The moment we revert to hard drives is the moment we impose hard limits.
But does the brick wall need to exist?
- EIP 4444 - Bound Historical data in execution clients (doesn’t help state growth)
- EIP 4844 - Shard blob transactions (Move data to L2s and delete the data at L1)
- Neither touch on raising capacity or moving brick wall forward, we are kind of running out of time
- State rent or exponential costs
- Possibly stateless clients
- This does mean no solution exists currently, and Ethereum ahs time. If you look at other chains who are pushing the limits super hard is they will beat Ethereum to the brick wall on chain growth.
- You can see some of this on BSC when you dig through their issue tracker
Ethereum’s TPS is deliberately low. We could push it significantly harder, but it would give us a significantly shorter time span to fix things. The good news is we are trying, and we have pioneers pushing it harder than us, so we can learn from them.
What if computers just get better and fast enough?
That would be nice, but they don’t. Computers get better in certain areas, but current limitations are disk latency - The best in class is PCIe NVMe hard drives which can do ~ 1M IOPS per second which translates to ~2000 TPS, perhaps.
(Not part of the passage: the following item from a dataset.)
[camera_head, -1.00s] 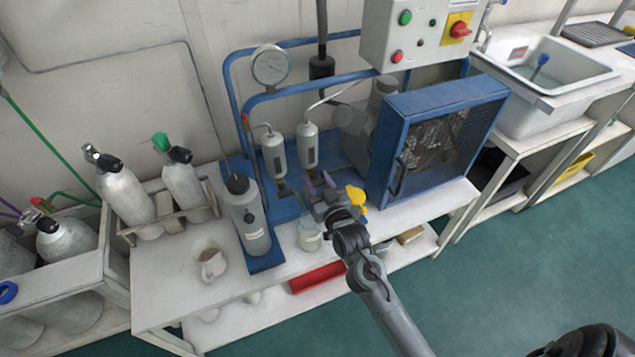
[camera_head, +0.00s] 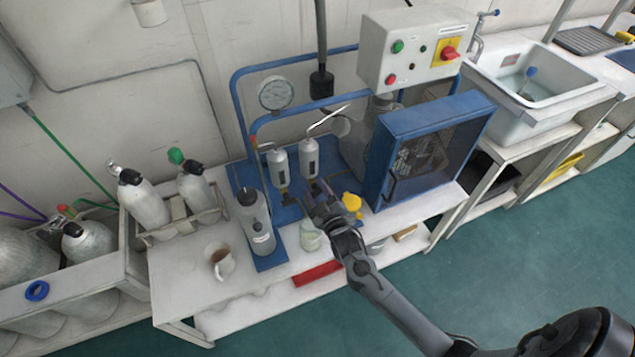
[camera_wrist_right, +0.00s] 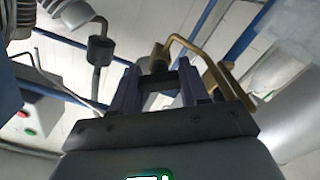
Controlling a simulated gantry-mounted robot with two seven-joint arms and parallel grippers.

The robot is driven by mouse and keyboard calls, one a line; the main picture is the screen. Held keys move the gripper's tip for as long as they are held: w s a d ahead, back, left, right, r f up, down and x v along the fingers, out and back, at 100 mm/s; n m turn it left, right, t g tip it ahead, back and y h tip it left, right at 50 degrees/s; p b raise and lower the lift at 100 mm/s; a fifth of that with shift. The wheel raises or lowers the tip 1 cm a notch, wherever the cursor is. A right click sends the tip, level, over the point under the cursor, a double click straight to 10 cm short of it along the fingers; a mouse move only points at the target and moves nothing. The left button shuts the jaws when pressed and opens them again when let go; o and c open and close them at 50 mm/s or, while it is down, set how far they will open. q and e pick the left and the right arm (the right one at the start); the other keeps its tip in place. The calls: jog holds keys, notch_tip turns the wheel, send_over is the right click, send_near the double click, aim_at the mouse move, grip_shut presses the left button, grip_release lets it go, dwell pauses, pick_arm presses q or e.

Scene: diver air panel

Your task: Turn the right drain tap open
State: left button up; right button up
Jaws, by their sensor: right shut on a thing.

There is nothing really coming that will make it significantly faster. There are always some fancy technologies you can deploy in a DC if you want to spend money, Ethereum tends to take the more public approach where anyone can run a node. Then you need to keep the hardware requirements within reasonable levels. Probably nothing coming for average users to make it 10x better. Long-story short is L2s are the way to go and L1 needs to be kept in reasonable shape.